The fiddly part arises from the need to place a metal washer between the legs when the screw is in place. It is easy to lose this when undoing the legs if you're not careful and it can be tricky to align both the holes along with the washer when you have to put the screw back in. Nonetheless, the whole process of resetting the height will take less than a minute in my experience which makes this an easy stool to adjust, say for different keyboard users. It can also fold flat by removing the bolt completely and folding it down like an ironing board. The issue here is that you will need to keep the bolt and washer somewhere safe whilst folded down and the legs do not lock into place when flat. I haven't found this too much of a problem though but do tend keep my stool set up for easiness.
The X-frame legs are made from black tubular metal which feels very strong and rigid.
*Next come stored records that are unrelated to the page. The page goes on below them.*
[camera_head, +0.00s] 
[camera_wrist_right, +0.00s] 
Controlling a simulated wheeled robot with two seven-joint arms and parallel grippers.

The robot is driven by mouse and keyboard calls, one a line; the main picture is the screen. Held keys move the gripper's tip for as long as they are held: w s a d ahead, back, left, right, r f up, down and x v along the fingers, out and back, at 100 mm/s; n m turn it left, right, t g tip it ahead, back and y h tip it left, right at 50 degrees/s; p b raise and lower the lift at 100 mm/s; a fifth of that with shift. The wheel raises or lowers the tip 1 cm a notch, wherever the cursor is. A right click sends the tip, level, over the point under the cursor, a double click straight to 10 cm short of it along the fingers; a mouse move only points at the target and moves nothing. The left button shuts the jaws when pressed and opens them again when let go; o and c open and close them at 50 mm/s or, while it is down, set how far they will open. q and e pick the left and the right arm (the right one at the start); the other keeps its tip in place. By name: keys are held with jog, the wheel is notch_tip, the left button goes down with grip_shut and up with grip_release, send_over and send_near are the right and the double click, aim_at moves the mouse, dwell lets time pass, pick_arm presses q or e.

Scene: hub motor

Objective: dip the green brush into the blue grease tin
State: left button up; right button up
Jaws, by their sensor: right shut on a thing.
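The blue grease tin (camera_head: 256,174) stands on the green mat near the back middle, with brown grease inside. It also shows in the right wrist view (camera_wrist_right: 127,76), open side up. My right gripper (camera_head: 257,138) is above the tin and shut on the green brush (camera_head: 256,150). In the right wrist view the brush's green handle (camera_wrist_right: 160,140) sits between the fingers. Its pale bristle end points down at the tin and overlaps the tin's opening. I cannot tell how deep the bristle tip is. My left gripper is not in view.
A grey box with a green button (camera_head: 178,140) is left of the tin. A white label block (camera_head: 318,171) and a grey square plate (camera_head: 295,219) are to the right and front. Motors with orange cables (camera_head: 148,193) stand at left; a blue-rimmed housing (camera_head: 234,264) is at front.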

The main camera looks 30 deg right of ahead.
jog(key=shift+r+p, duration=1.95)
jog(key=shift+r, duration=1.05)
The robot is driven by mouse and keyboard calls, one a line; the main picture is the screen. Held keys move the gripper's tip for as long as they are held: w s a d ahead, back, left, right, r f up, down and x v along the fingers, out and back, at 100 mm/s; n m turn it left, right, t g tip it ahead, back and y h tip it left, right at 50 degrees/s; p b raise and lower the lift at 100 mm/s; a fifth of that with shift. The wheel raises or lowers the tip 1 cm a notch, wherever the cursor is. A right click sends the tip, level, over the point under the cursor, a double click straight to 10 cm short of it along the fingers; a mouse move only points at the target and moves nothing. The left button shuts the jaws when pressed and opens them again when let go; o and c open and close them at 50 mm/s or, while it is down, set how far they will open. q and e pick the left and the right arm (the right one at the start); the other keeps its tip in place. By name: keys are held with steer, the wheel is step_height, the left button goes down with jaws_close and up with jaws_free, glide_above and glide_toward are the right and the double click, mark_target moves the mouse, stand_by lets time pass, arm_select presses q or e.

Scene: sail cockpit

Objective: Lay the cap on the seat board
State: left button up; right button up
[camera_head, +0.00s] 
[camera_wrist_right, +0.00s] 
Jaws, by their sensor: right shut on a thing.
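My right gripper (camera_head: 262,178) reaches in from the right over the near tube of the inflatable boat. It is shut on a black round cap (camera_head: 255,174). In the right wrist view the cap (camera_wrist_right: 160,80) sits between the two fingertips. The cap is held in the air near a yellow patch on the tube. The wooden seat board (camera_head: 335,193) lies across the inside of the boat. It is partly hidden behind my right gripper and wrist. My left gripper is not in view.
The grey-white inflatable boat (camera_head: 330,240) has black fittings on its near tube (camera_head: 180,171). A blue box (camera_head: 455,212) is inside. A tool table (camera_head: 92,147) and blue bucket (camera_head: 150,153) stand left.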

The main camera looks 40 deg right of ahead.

I have had no issues with feeling unsafe whilst sat on the stool since the whole thing is remarkably solid even on my carpeted floor. There are four rubber feet, one on each foot, to add extra stability to the stool which would also prevent it from sliding around on a wooden floor. This stool looks very nice next to my keyboard and stand and actually makes it look like I'm a professional player (which couldn't be further from the truth). The black legs and seat match my stand and keyboard perfectly and it tucks easily under my stand when not in use.
Overall, I am very pleased with this stool as it allows me to sit correctly at my keyboard where I can play in comfort for hours on end. I can't imagine ever going back to using my swivel chair and would advise anyone with a piano or keyboard to purchase one of these if you are looking for a high quality stool at an affordable price. It is a lot cheaper than many others stools on the market and provides me with everything I need whilst practicing. This stool is currently available for £29.99 on amazon and is sold by Dangleberry music. In my opinion, this is well worth the price and my only regret is not buying one sooner.